Le pire ennemi de l’investisseur n’est autre que lui-même. Cette réalité, mise en évidence par Benjamin Graham dans les années 30, revient sur le devant de la scène à chaque soubresaut sur les marchés financiers.

Prendre du recul

Le début d’année n’a pas échappé à cette règle et doit inciter les investisseurs à une prise de recul. Le cycle financier actuel fête ses 10 ans, la croissance économique est désormais partagée par de nombreux pays, les indices de confiance sont excellents, les entreprises se remettant à investir et à embaucher – tout semble donc favoriser la poursuite d’une tendance haussière sur les marchés.

Sans vouloir jouer les cassandres le calme ambiant nous laisse perplexe. L’injection massive de liquidités sur les marchés a permis aux banques centrales d’éviter la stagflation tant redoutée en 2015.

C’est une réussite remarquable mais qui n’est pas sans effet secondaire puisqu’elle a également entrainé un gonflement sans précédent du prix de nombreuses classes d’actifs. Absente depuis de nombreuses années, l’inflation, encore timide en Europe, mais bien réelle aux Etats-Unis contraint désormais la Réserve Fédérale américaine, et sa consœur européenne à renverser la vapeur en retirant progressivement des liquidités sur les marchés financiers et à remonter les taux.

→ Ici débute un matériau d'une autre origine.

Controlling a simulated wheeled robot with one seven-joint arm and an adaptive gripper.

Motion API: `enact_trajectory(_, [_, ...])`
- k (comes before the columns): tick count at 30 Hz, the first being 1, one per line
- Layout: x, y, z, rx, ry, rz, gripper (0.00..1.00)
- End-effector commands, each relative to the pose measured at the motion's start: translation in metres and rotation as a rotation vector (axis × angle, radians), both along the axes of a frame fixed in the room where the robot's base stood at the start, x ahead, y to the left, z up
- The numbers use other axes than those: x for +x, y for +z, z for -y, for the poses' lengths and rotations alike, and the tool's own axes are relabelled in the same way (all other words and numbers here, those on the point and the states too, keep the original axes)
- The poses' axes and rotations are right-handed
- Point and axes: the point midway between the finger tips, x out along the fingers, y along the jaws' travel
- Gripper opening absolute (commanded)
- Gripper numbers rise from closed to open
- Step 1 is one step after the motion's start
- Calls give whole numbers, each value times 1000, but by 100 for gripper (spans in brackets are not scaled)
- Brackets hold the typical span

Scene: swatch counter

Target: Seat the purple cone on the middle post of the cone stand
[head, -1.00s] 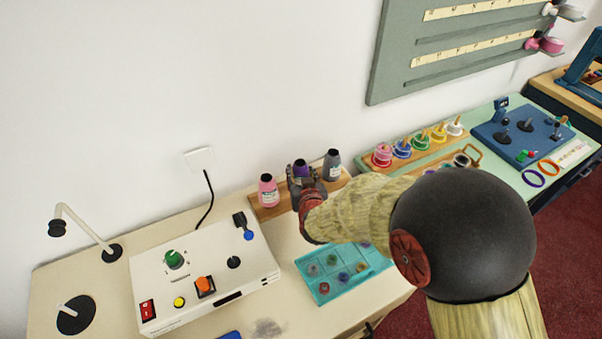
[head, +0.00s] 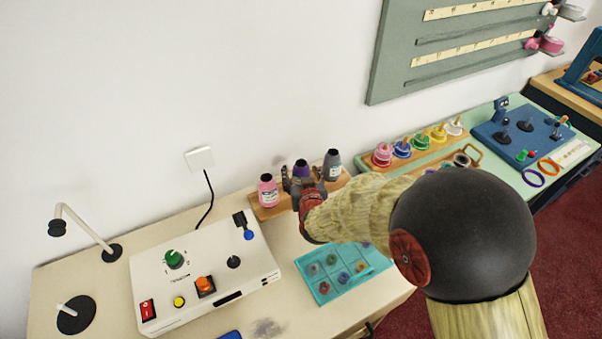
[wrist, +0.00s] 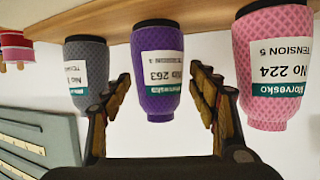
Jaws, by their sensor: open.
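The purple cone (head: 301,168) stands upright in the middle of the wooden cone stand (head: 266,212), between a pink cone (head: 268,190) and a grey cone (head: 333,165). In the wrist view, which is upside down, the purple cone (wrist: 158,75) has its dark wide end against the stand's board (wrist: 110,22). Its label faces me. My gripper (head: 300,186) is open, with one finger on each side of the purple cone and visible gaps between. The middle post is hidden inside or behind the cone.
The pink and grey cones stand close on either side of my fingers. A white control box (head: 200,275) is at the left and a teal tray (head: 325,287) lies in front. A rack of coloured spools (head: 420,145) is to the right. The wall is close behind.

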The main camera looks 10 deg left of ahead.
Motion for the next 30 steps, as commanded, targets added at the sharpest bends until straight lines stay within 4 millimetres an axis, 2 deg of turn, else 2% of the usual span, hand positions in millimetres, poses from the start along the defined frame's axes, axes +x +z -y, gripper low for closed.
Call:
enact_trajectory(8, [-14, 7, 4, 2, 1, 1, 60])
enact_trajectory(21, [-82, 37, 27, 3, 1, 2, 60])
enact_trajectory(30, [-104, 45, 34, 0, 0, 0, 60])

Après de très belles années boursières, les perspectives de rendement sont faibles, le contexte de marché se complexifie pour les investisseurs qui semblent avoir mangé leur pain blanc.

Les banques centrales réussiront elles à se désengager sans heurt des marchés obligataires, Donald Trump surmontera-t-il ses tentations protectionnistes, les peuples européens à calmer leurs pulsions nationalistes ? Autant de questions dont l’issue pourrait potentiellement affecter les performances de nombreux investisseurs.

Maîtriser ses émotions

Nous le savons, dans un contexte ambigu et complexe chacun d’entre nous a tendance à se laisser dominer par ses émotions plutôt que d’agir de façon cartésienne.  Il en va de même sur les marchés.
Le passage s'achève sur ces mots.